Il contributo italiano per la protezione del patrimonio culturale in Asia Centrale (di Alessandra Russo)

In risposta alla sollecitazione di individuare possibili partenariati tematici e traiettorie di cooperazione tra Italia e Paesi della regione centroasiatica, una delle presentazioni ha preso spunto dal sempre più attivo ruolo dell’Italia nella costruzione di un modello di governance regionale e globale per la protezione del patrimonio culturale in contesti di conflitto, instabilità e fragilità socio-politica; e dalla contestuale e parallela valorizzazione delle Vie della Seta – un processo inaugurato anche dall’UNESCO già alla fine degli anni Ottanta e recentemente rilanciato nel quadro della Belt and Road Initiative a trazione cinese.
È proprio considerando il patrimonio culturale sia come possibile veicolo, catalizzatore e strumento di resilienza presso le comunità locali che come vettore di cooperazione intergovernativa e transnazionale, che si è ritenuto interessante proporre in sede di Forum il consolidamento di un dialogo con attori di diversa natura attivi nel campo della protezione dei beni e dei siti di interesse culturale nella regione centroasiatica – dialogo che potrebbe oltretutto potenziare l’attorialità dei Paesi della regione negli organismi internazionali competenti e nelle arene multilaterali (aspetto per esempio già testimoniato dalle memberships nel World Heritage Committee, rispettivamente, di Kazakistan, dal 2013 al 2017, e Kirghizistan, dal 2017 al 2021).

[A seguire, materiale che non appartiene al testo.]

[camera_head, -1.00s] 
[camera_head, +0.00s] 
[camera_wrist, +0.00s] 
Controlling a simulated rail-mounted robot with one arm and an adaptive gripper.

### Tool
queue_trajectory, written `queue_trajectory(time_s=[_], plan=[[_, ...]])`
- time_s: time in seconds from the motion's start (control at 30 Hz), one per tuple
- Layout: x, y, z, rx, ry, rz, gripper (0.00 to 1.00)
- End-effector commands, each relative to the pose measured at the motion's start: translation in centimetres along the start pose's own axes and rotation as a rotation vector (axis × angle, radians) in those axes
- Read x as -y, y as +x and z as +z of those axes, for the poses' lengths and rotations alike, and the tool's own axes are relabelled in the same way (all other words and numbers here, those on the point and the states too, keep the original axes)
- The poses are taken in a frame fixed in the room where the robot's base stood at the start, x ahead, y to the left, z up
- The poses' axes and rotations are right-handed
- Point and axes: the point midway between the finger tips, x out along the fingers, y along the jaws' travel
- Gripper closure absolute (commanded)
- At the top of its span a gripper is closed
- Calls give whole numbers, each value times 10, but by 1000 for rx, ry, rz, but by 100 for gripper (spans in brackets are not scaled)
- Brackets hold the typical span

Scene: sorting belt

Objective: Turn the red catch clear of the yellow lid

Le tematiche legate alla protezione del patrimonio culturale e alla sua dimensione internazionale sono state più volte presentate, negli ultimi mesi, come caratterizzanti la Presidenza italiana G20. Per esempio, nell’ambito di una serie di incontri preparatori in vista della conferenza ministeriale Cultura G20 (luglio 2021), il Ministro dei Beni Culturali ha richiamato la visione italiana sulla creazione dei c.d. “caschi blu della cultura”, il ruolo storico del nostro Paese nel contrasto al traffico illecito dei beni culturali e le opportunità offerte in questo campo dall’utilizzo di nuove tecnologie. Sarebbe fuorviante non considerare la profondità storica di questa “linea di azione” nella politica estera italiana: basti ricordare l’istituzione del Nucleo dei Carabinieri per la Protezione del Patrimonio Culturale, che ha contribuito al delinearsi del concetto di “crimine contro il patrimonio culturale”; inoltre quanto l’Expo di Milano, ed in particolare la conferenza internazionale dei Ministri della Cultura, abbia rappresentato un’occasione significativa per ribadire un certo attivismo italiano in questo campo; infine, l’impulso italiano al concetto di “cultural peacebuilding”.
La proposta di integrazione di una componente culturale nei mandati delle missioni internazionali nei contesti di crisi e conflitto ha pure stimolato l’elaborazione di un memorandum di intesa con l’UNESCO per la creazione di una Unite4Heritage Task Force affiancata da un International Training and Research Centre on the Economics of Culture and World Heritage.
Nonostante i numerosi progetti che coinvolgono l’Italia rispetto alla salvaguardia, conservazione e ricostruzione del patrimonio culturale in Paesi terzi, il potenziale di partenariato con quelli dell’area centroasiatica non sembra ancora essersi espresso a pieno. Eppure, la valorizzazione del patrimonio culturale è stata centrale per i Paesi centroasiatici soprattutto nei processi di rilegittimazione di un’identità nazionale, di una memoria condivisa e di miti fondativi. Le stesse Vie della Seta, costituita di migliaia di chilometri di rotte carovaniere e reti commerciali puntellate da mausolei, moschee, nella propria dimensione transnazionale e transfrontaliera in qualche modo “sfida” o comunque supera la “trappola territoriale” legata ad un’interpretazione del patrimonio culturale in termini solo nazionali o territoriali e di proprietà esclusiva. Anche traendo ispirazione da queste caratteristiche, dal 2003, insieme ai cinque Paesi centroasiatici e alla Cina, il World Heritage Centre ha coordinato la preparazione di una serie di candidature transnazionali per l’inscrizione delle Vie della Seta nelle liste del patrimonio mondiale; e dal 2014 la “Routes Network of Chang’an-Tianshan Corridor” (che attraversa Cina, Kazakistan e Kirghizistan e comprende più di 30 siti) è iscritta nella World Heritage List.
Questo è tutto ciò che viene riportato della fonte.